### Your instructions
In the material below, find how many lines contain the string "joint". Write only that number.

-- START Working data --

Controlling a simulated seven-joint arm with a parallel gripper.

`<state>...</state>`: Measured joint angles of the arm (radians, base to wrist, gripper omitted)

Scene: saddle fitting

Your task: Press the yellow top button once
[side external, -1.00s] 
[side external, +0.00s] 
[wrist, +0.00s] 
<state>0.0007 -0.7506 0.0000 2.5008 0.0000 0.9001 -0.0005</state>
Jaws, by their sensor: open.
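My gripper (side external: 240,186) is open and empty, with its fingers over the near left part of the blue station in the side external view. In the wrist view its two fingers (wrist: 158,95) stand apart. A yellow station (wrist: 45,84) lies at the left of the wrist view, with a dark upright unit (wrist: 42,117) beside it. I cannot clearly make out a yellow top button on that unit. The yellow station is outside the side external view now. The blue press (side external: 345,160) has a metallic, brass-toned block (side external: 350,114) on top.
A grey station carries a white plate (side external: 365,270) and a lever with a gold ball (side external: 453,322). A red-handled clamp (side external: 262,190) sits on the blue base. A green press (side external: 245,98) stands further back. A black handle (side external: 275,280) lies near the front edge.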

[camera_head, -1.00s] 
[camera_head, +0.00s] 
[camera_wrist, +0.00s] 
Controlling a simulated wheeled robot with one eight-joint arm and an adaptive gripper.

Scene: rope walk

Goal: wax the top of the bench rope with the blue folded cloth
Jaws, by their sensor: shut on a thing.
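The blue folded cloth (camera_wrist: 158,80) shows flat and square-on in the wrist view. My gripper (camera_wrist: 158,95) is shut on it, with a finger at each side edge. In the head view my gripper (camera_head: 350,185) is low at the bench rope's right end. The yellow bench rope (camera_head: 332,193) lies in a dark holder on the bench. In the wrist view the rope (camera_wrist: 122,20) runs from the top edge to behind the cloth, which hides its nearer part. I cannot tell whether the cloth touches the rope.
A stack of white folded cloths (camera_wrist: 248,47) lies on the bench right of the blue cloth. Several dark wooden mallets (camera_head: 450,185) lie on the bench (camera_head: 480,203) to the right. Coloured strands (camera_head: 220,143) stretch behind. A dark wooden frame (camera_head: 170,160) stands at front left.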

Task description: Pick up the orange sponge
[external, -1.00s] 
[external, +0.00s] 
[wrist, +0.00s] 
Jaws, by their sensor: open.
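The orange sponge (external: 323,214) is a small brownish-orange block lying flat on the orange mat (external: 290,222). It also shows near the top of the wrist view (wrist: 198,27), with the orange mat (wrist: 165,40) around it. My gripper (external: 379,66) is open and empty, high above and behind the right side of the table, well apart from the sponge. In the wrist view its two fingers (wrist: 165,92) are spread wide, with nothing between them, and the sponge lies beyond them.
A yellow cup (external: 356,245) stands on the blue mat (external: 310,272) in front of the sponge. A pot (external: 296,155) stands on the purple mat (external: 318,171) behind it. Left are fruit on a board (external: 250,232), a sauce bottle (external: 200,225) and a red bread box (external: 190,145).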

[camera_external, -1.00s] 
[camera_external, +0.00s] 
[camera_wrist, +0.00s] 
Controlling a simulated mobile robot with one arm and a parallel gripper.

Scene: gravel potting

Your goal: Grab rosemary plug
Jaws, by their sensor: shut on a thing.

-- END Working data --

### Result for this exercise
3